While the aggregate coverage universe is estimated to post a 10 per cent year-on-year (YoY) growth in profit after tax (PAT), the brokerage noted that the heavy lifting will likely be done by non-ferrous majors and select steel tube manufacturers.
According to Systematix, non-ferrous companies are leading the pack, aided significantly by a global surge in commodity prices. The quarter witnessed an uptick in base and precious metal prices, fueled by supply disruptions and geopolitical uncertainties.
Systematix highlighted that Vedanta and Hindustan Zinc are on track to witness margin expansion and higher profitability. However, Hindalco might see its growth moderated; the brokerage points out that the impact of fire at Novelis NY plant would spill over in 3QFY26, dampening the benefits of commodity price tailwinds.
National Aluminium Co (NALCO), on the other hand, may experience weaker comparative growth due to its high base from the prior year.
JSW Steel and Tata Steel are expected to outperform. The brokerage attributed this resilience to a superior sales mix, cost control measures, operational efficiency, and a steady growth in volumes.
Steel Authority of India (SAIL) appears to be on a slippery slope. The PSU major is positioned for a fall in profitability attributed to the dip in steel prices and the absence of any notable capacity expansion led volume growth, it said.

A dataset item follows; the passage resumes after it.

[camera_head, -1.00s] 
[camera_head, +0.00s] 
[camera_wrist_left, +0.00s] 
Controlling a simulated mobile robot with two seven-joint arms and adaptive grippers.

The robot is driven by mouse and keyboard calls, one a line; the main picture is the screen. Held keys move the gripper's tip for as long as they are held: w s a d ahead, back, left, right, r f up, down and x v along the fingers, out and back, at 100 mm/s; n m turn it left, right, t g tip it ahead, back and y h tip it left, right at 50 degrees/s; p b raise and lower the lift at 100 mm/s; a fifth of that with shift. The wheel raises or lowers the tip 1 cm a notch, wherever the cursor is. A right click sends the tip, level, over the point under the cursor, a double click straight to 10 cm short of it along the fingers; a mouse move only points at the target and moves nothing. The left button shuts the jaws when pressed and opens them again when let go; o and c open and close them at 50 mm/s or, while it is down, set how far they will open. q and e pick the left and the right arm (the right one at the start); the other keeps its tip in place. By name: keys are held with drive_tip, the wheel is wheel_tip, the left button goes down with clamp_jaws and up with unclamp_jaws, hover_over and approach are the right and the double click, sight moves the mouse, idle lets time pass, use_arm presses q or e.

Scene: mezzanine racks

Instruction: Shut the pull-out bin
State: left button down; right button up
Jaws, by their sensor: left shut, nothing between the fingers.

In the steel tubes segment, Welspun Corp is projected to be the ‘top performer’ with a staggering 38 per cent YoY EBITDA growth, supported by diversified operations, Systematix said. APL Apollo Tubes follows with a projected 32 per cent growth.
NMDC and MOIL are tipped to outperform due to a sharp rise in volumes. On the other end of the spectrum, Coal India continues to face headwinds. Systematix remarked that the coal behemoth continues to lag mining peers with a consistently declining offtake and a bleak growth outlook.